VL: “I'm looking for your favorite pistol, rifle, and a shotgun.”
KD: “My favorite firearms are the Smith & Wesson M&P AR-15 and the Springfield Armory 5 1/2 inch XDM.”
“Because of the sentimental value that these two weapons hold from me. These were my go to weapons doing the riots in Ferguson. I had a close friend who happened to live in the immediate are of the riots as was also a Police Officer. His neighbors of course knew this and on day two of the riots surrounded his home with long guns while his family was forced to hide in the basement of his home. He only had is duty weapon against the long guns. He called for assistance but was informed no Officers were available; so he called me and I went into the riot area and provided his family with some extra cover and also provided him with a long gun of his own to keep until the madness ended.
Upon my arrival with another associate, the individuals departed the area and proceeded back into the thick of the riot. While protecting his family, the crazy news media reported which parts of the local area that were not getting hit as much by the rioters.The crazy news media reported which parts of the city that were not getting hit as much by the rioters. This made absolutely no sense to me as to why the news media would put anything like this out over the air! In doing so they actually placed people lives in danger!
So, when people started to begin riots in my neighborhood these were the two weapons that I have to deploy with full kit in order to deter the violent rioters. I felt like it was my duty as a Citizen and a Father to not only protect my neighborhood but to protect my family most importantly. Honestly, I couldn't bear the thought of something happening to either one of the two. The two aforementioned firearms were used; which makes them hold a special place to me.”
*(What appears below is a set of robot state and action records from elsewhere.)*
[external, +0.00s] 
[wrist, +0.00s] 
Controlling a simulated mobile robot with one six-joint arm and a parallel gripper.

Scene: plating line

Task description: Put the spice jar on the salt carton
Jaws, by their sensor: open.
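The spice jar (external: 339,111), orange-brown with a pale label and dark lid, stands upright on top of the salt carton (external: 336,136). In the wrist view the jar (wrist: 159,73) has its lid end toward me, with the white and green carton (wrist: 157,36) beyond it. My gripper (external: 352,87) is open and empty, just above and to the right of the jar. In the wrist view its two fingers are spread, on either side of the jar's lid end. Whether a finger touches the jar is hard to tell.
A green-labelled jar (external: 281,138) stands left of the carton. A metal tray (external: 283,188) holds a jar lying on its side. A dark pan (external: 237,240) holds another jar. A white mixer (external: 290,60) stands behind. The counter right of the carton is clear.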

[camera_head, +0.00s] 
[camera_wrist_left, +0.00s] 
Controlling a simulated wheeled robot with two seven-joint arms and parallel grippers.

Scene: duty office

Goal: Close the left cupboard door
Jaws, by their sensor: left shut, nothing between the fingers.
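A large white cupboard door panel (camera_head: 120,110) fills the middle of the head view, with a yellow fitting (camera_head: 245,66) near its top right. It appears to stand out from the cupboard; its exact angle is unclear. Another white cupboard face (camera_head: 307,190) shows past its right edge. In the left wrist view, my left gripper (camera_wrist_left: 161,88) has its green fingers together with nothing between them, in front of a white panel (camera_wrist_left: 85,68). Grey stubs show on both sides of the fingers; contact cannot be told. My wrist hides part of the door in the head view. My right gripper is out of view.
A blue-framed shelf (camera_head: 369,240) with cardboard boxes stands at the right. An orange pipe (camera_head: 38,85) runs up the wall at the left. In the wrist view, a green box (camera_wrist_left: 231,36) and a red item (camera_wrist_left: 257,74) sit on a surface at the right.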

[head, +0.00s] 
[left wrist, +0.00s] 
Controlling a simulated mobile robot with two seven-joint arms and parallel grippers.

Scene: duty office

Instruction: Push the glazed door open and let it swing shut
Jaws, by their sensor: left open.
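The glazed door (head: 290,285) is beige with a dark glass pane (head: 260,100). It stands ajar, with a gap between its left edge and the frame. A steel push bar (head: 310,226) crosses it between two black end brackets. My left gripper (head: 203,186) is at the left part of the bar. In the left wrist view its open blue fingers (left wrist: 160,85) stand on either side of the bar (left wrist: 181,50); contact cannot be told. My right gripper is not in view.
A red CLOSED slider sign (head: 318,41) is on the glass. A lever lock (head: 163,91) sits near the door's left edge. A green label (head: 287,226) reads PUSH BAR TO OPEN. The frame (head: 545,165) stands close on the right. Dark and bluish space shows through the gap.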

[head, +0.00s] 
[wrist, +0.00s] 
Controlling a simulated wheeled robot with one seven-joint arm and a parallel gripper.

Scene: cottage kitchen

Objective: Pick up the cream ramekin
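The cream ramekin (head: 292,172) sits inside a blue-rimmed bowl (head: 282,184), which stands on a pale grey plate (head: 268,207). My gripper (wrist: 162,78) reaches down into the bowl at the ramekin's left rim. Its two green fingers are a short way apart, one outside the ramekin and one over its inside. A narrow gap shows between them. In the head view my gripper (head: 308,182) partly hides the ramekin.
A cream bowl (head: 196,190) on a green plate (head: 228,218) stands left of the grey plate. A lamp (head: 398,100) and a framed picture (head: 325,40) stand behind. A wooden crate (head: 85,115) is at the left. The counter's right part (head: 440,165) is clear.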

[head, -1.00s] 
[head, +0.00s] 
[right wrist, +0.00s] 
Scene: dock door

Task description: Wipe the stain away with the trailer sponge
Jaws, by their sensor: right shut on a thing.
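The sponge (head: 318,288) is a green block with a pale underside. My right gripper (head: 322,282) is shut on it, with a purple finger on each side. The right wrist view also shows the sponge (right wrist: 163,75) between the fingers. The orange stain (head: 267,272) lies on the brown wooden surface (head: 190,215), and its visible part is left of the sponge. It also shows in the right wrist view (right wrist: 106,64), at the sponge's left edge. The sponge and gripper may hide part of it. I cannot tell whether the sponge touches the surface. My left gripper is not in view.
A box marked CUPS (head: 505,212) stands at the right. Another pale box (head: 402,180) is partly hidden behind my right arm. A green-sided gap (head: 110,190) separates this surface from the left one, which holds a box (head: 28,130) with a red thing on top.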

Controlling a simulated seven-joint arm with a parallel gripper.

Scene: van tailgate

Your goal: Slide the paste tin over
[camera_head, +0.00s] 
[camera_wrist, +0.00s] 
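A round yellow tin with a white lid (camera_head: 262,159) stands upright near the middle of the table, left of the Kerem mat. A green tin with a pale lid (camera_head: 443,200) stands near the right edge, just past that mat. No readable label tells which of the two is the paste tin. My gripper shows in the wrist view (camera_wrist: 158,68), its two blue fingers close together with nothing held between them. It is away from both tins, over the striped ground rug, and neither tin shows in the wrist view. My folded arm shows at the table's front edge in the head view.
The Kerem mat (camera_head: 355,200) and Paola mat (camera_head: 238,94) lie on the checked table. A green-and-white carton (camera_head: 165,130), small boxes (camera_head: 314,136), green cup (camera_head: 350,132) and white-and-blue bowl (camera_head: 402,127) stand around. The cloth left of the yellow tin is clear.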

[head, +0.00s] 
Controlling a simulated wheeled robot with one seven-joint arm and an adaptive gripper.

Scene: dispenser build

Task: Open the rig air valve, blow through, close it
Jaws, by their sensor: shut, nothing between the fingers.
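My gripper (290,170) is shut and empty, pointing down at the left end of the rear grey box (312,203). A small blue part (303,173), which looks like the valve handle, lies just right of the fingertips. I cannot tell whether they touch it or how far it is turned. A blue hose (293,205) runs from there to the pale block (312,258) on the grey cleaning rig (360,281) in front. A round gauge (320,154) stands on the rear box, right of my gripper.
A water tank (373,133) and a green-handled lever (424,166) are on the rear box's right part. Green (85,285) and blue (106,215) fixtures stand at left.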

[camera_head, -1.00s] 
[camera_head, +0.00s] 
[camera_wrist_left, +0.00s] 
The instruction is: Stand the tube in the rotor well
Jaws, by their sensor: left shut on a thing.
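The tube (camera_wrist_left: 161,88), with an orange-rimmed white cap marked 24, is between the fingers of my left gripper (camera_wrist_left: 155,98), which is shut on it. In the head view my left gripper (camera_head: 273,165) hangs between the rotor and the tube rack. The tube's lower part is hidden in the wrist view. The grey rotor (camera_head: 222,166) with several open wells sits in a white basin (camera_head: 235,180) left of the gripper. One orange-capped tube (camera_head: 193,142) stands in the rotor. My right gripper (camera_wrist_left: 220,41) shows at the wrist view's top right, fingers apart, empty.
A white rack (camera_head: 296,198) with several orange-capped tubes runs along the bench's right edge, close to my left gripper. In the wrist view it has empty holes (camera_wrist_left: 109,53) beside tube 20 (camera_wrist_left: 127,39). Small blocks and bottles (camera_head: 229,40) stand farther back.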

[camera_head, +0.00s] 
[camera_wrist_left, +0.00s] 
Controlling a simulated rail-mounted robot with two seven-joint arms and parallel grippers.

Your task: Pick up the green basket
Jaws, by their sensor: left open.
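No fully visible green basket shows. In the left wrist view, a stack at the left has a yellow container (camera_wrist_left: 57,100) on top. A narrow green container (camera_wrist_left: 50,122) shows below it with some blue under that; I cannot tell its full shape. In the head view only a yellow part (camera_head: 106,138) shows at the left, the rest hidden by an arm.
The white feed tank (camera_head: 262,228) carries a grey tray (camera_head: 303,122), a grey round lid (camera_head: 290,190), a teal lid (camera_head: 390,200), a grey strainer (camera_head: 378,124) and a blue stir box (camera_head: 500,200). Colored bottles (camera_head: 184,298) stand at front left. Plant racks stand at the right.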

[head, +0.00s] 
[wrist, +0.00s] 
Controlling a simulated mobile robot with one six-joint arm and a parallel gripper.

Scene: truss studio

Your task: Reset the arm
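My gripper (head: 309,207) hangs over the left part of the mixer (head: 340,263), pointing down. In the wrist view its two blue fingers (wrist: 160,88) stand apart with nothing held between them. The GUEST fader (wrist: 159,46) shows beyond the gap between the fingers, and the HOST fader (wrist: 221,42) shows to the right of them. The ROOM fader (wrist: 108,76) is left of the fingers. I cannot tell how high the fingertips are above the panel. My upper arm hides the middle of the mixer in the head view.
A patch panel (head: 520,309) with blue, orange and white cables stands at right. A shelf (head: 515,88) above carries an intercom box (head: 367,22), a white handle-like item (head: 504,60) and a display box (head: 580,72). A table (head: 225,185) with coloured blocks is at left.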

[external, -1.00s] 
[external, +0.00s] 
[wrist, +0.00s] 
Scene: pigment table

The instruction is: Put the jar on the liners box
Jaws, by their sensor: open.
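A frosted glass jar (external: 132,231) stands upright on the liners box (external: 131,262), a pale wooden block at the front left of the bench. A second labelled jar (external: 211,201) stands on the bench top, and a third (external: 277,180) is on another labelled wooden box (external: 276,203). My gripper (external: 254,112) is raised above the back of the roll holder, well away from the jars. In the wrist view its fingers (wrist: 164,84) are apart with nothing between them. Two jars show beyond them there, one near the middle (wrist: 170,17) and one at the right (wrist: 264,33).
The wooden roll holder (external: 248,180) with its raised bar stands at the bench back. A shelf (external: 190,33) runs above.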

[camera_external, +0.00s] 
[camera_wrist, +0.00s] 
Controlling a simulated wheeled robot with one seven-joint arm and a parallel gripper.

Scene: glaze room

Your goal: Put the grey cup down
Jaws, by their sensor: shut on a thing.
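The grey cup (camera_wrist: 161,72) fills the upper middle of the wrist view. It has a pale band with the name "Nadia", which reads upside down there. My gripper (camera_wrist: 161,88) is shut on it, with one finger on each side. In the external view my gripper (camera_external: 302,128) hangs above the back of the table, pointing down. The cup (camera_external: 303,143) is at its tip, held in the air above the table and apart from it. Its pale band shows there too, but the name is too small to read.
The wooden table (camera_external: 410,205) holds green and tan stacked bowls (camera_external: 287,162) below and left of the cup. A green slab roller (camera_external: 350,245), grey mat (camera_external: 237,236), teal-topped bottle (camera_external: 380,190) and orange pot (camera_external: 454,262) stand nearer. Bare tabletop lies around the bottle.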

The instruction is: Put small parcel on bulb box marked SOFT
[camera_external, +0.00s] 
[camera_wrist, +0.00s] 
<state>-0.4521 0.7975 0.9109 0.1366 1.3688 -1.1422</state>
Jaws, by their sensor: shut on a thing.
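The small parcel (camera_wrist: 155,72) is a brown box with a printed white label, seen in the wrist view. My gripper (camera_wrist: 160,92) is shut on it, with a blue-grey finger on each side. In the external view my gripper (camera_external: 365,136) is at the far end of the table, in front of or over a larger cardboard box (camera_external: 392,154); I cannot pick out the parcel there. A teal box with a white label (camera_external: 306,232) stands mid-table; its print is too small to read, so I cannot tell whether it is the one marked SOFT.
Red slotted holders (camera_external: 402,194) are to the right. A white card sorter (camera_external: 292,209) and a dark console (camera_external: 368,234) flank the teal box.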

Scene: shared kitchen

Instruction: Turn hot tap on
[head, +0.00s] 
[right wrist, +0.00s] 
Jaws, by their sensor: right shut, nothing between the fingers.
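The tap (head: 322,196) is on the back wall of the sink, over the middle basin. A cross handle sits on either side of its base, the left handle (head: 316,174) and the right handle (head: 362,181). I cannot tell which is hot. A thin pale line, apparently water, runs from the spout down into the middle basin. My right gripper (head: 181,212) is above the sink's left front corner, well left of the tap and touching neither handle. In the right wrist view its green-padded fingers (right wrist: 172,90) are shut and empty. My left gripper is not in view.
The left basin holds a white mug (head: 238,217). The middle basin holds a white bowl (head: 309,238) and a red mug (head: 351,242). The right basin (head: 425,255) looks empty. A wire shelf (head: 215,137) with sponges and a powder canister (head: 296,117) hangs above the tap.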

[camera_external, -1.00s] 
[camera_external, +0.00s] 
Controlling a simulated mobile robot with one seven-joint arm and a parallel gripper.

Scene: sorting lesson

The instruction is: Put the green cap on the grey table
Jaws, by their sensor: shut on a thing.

In response to his favorite side on or pistol he revealed this:
“I initially wanted to be different when everyone was pushing for GLOCK pistols. And in doing so I found out that the XD series of pistols provided me with the economics that the GLOCK didn’t The grip texture is aggressive and the pistol itself shows the attention to detail and precise machinery that was required in making this gun. Another reason why this weapon holds a sentimental value to me is because it was the first gun that I had to actually use in an actual Self-Defense scenario. This was before Springfield started producing the XDM series came.”
“What are some of the issues that you see going on that negatively impacts Gun Game?”
“Great question and I'm really glad you asked that because I hate it when we as instructors try to fact check each other; my thing is we need to focus on administering the best training we possibly can! It just seems like everyone is trying to outdo each other and or everyone's trying to be on top, I don't know where it comes from but I wish they would just stop it! It really does more harm than good.”
“Another issue I see within the gun game is that instructors don't focus on the needs of these Civilians and the New Shooters. One of the big reasons for this is because there is a bridge that is not been built yet fully in which we are able to pass information from our terms over into terms that the Civilian and a New Shooter can actually understand. It's almost like they only want to teach the Civilians and New Shooters the basics because they do not have the patience like I do and others required to facilitate growth and development for the New Shooter and Civilians alike. This does not apply to the people doing this on a daily but rather the ones who are not.”
“The next big thing that I see the need to change in the Gun Game is we implode on each other rather than explode and release information to Civilians and New Shooters. Every time I see instances like this it drives me crazy because it’s nothing more than chest beating, and it’s really unnecessary. It doesn't help in any way the growth of New Shooters or Civilian Shooters in anyway. With that being said I always see people become really disrespectful towards each other especially between us as Instructors. I can’t say it enough all this in-fighting does nothing to help the process of networking and only succeeds in building walls between us as Firearm Educators, Students and Clients alike.”
“In the Gun Game we have too many followers, instructors don't explore anymore. It's almost like they take the same cookie-cutter approach when he comes to providing firearm training. It's like you can go to “instructor such and such” and I can almost guarantee you what they’re going to do without even knowing who they are. This type of cookie cutter approach within the Gun Game is a negative, it does nothing but leads to complacency. My train of thought is:
“Don't follow the trends challenge the trends.”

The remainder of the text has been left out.